Saturday, August 13, 2011

The Walking Dead, Volume 14: No Way Out

Recent volumes of this book have really pushed the idea that when the world is overrun by zombies, other people are just as dangerous as they are. But No Way Out really brought back the threat of the zombies themselves in a big way. The good guys are surrounded on all sides yet again, and as can be predicted, some seriously messed up stuff happens as they fight to survive. It's at the point in the book that I really can't bring myself to care about anyone anymore, because Rick is literally the only character that I don't think Kirkman would be willing to kill, if only because he's the lens through which most of the story is shown. And he's done too much out of self interest at this point to let me think of him as a real hero at this point. He's just a good survivor. I read not because I hope the characters will see things through, but out of a certain morbid interest in what the next awful moment will be. This book had a few of them, and there was little I could do besides chuckle in disbelief as I saw them come to pass. This was an extremely violent book (they usually are), but for whatever reason it hit home just how good the book is at throwing tons of horrific imagery at you. I can see how someone without empathy and a passion for monster movies could love the hell out of it. As it is, I manage to enjoy it quite a bit.

Thursday, August 11, 2011

Movie Update 13

Here is a brief summary about my movie watching and the fact that these movies are all movies and that I like watching movies.

The African Queen

Some weird combination of an adventure, a buddy road picture, and a romantic comedy, The African Queen rests almost entirely on the shoulders of its two leads, played excellently as always by Humphrey Bogart and Katharine Hepburn. He's an eccentric, hard-drinking boatman and she's an uptight religious woman, so the conflict between them is obvious at first, but the way their relationship develops as they face the various perils of their journey through the waters of Africa is constantly intriguing. I haven't fallen in love with any of John Huston's work yet, but he's nothing if not an extremely competent director in a variety of styles and moods. Good ending, too.

Gone with the Wind

For the 1930s, this is a pretty darn remarkable technical achievement. Vivien Leigh and especially Clark Gable do really good jobs in their roles. And those are about the only truly positive things I have to say about this film. It's an overly long story with not a whole lot of real enjoyable substance. Scarlett doesn't have much character beyond being an opportunistic homewrecker, and there's no really great alternatives to latch on to. I don't require characters in a story to be likable, but there's gotta be something, and this just seemed like a long series of unfortunate romantic events set (pretty effectively) against a dramatic historical backdrop.

The Sugarland Express

Steven Spielberg's first real theatrical film isn't bad, though it isn't great either. Goldie Hawn stars as a troubled young woman who breaks her husband out of what's basically a halfway house I guess to help rescue their young child from his adoptive parents. They end up getting chased by the police, holding one hostage, and leading them all on a grand chase across the country to Sugarland, where their kid lives. There's some humor and some brief action and some family drama. The most interesting part is the relationship that grows between the couple and their captive over the couple days the story takes place in. Other than that, it tends to drag here and there. There should be more urgency to a chase movie than this. It's mostly based on a true story, which is probably more remarkable than the film itself. You can definitely see the promise his career would later capitalize on.

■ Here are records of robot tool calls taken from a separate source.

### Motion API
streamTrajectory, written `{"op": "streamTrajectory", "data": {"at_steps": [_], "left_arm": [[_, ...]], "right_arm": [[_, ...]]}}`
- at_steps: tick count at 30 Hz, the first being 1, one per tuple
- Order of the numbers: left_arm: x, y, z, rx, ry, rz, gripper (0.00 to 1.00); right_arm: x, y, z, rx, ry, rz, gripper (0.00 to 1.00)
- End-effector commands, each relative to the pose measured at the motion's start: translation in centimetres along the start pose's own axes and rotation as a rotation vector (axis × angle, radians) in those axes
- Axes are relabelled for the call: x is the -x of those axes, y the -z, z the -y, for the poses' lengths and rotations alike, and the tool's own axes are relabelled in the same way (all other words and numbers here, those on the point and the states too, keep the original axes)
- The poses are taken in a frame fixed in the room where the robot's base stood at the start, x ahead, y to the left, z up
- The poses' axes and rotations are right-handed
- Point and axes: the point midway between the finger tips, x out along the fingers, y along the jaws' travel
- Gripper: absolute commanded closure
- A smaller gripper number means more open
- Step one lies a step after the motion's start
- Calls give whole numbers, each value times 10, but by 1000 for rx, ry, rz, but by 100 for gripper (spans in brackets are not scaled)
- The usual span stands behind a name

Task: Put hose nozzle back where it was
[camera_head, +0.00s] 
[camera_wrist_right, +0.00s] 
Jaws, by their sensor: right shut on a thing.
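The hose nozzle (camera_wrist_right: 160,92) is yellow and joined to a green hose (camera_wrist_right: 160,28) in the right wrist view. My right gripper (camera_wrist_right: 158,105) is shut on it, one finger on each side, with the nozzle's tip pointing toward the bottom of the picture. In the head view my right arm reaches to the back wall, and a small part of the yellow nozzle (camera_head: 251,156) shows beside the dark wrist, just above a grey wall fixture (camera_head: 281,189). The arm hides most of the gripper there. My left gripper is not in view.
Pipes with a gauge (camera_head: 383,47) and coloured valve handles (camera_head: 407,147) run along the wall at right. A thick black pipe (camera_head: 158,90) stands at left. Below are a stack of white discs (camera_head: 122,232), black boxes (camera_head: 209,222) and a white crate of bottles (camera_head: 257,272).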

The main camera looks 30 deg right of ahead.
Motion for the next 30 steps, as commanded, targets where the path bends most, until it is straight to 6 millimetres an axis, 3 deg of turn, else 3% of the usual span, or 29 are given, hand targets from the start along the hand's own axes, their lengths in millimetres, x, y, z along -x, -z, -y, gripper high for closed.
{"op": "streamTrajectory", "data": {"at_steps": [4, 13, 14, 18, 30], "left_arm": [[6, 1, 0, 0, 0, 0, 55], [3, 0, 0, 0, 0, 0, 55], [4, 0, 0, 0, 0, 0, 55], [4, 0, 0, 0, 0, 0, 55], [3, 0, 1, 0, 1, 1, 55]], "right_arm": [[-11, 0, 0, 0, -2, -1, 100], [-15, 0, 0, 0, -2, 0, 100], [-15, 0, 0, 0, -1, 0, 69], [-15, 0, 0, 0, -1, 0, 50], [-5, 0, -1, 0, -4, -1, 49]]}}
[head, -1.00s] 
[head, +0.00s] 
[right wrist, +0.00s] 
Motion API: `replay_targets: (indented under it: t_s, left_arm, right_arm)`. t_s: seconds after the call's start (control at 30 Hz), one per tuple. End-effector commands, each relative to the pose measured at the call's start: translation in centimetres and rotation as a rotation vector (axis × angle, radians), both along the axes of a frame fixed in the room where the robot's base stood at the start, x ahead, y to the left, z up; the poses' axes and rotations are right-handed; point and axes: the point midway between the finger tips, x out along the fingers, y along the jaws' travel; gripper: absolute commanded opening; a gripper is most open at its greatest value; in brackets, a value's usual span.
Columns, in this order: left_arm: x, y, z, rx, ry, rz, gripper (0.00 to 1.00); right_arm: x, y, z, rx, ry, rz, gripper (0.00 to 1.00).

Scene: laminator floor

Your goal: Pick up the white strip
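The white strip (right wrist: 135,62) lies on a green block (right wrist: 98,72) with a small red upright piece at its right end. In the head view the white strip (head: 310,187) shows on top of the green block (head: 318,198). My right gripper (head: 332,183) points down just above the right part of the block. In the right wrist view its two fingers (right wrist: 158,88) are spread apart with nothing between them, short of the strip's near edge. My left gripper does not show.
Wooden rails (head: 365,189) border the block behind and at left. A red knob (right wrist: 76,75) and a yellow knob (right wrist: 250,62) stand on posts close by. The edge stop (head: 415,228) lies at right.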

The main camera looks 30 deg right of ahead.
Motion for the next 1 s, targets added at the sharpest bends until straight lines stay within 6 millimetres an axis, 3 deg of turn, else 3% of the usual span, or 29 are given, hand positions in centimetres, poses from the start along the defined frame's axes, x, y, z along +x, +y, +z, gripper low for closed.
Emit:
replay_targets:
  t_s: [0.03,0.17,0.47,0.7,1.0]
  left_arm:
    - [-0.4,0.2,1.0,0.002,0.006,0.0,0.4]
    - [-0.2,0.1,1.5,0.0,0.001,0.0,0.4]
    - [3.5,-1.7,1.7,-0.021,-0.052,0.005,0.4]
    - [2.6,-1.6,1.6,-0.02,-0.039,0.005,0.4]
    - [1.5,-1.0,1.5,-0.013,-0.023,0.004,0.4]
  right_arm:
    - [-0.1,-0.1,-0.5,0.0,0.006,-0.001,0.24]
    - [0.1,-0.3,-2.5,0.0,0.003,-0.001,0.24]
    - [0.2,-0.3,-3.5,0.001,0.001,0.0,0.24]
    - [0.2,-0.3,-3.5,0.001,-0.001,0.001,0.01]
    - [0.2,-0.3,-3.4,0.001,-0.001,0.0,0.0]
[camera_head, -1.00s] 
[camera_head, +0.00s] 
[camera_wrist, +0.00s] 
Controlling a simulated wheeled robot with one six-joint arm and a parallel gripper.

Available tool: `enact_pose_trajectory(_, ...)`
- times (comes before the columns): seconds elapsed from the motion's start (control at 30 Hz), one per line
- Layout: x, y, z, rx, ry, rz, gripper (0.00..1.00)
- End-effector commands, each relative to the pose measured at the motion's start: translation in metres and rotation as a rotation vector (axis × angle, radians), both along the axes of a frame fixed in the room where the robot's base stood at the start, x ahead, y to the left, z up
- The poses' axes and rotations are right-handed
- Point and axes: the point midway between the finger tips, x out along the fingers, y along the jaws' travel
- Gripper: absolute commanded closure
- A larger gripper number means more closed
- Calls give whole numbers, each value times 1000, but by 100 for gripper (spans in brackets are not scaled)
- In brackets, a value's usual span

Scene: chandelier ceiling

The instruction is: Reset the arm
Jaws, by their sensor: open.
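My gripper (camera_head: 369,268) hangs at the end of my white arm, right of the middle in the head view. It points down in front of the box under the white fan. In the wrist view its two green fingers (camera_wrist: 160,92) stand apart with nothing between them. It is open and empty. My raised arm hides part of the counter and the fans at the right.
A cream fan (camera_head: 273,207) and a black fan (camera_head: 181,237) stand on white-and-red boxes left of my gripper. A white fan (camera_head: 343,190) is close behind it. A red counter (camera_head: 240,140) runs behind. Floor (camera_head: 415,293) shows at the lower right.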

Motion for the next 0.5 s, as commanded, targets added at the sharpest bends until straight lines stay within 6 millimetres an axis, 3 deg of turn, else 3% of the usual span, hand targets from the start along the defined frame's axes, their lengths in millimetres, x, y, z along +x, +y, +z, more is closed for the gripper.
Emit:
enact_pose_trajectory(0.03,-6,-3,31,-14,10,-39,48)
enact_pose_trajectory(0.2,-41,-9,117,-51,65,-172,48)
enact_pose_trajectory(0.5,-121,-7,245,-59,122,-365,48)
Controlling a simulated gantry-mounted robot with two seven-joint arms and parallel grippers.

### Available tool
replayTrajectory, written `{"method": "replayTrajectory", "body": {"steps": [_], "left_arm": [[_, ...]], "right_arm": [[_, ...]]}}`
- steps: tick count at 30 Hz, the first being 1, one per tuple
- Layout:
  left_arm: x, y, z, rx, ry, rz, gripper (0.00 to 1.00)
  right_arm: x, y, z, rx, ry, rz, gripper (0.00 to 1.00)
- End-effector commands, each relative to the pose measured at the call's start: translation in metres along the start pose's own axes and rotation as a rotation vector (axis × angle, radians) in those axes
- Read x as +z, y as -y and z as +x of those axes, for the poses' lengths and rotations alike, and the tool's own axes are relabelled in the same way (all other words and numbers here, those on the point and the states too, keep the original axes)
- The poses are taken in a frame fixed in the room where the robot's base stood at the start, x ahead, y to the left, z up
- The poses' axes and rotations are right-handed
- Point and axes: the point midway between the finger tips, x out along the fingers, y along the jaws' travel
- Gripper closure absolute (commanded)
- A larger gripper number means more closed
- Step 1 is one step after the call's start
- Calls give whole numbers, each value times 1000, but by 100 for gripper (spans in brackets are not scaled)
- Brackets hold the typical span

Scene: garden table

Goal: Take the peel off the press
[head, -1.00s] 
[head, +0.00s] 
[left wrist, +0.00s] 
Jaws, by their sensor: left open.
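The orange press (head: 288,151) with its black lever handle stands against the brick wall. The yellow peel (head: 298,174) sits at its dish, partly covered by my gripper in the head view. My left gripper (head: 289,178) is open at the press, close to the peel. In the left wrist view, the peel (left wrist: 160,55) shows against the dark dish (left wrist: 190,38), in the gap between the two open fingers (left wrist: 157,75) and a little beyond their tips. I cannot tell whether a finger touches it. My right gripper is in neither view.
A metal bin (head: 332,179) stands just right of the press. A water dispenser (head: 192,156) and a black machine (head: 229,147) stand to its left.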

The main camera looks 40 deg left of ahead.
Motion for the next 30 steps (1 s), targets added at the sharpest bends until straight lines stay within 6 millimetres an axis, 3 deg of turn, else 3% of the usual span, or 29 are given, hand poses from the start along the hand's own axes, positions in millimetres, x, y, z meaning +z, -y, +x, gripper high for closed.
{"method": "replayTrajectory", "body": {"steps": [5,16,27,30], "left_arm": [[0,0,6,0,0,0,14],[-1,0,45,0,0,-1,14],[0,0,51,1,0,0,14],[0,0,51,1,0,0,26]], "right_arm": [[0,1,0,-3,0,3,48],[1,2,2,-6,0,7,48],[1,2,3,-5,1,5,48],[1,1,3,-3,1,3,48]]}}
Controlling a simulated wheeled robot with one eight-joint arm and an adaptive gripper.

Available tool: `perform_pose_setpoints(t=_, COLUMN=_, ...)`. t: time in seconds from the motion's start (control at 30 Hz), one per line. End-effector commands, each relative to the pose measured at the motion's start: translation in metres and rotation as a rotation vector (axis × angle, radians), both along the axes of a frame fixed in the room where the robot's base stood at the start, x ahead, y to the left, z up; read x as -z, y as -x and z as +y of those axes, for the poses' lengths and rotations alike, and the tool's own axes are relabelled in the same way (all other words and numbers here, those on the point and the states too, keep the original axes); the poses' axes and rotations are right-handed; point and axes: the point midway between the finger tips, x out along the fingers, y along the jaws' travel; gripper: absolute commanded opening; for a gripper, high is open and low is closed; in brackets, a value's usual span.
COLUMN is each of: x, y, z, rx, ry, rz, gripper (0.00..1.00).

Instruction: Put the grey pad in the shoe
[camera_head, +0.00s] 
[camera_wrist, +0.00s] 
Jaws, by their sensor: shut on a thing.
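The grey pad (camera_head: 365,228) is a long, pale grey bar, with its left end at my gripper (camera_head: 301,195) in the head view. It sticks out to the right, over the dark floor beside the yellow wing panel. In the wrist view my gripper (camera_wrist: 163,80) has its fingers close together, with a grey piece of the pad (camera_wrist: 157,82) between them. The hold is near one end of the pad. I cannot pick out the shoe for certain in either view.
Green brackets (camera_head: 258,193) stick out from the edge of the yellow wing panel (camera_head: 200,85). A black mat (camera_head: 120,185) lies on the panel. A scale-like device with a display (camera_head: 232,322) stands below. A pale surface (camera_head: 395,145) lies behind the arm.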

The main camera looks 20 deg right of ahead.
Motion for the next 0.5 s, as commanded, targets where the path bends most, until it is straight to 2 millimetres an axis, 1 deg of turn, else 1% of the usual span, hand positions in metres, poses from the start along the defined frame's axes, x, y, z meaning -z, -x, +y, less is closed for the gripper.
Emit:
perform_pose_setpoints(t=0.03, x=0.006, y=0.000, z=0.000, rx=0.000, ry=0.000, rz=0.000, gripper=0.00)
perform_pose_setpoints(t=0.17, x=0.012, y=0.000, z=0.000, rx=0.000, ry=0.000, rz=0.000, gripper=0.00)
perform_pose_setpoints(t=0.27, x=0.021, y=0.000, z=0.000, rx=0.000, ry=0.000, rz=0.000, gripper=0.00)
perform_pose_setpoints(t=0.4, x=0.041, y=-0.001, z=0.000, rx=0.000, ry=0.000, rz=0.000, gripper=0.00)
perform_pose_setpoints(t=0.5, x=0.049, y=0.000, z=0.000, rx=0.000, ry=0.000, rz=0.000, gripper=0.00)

I've seen parts of this before, but this is my first time watching the thing start to finish. I'm not usually a patron of films heavily featuring cross-dressing main characters, but the difference between most of them and Tootsie as I see it is they don't bother to make their female counterparts compelling in any way, while Michael Dorsey's Dorothy Michaels alter-ego becomes a full character in her own right. Dustin Hoffman is great, Bill Murray is possibly more great in a smaller role as his roommate, and the film is a nice combination of a truly funny comedy and a solid romantic drama about people who want what they can't have. It was a little too early 80s for my taste in places, but for the most part Tootsie is just a likable, fun movie from start to finish.

Tuesday, August 9, 2011

Portal 2

I played through this game's single player mode on PS3 around when it came out earlier this year, but because of the issues Sony had getting PSN back online, by the time I was able to get the game online (and activate my free PC copy), my friends who also bought the game had already played the co-op, and I wanted to experience it the first time with someone else who hadn't seen the solutions before either. I ended up waiting until this weekend, when another friend finally bought it and we blasted through the mode in one day. All it did was cement my position that Portal 2 is my favorite game from this generation, one of the best games ever, and also probably the funniest.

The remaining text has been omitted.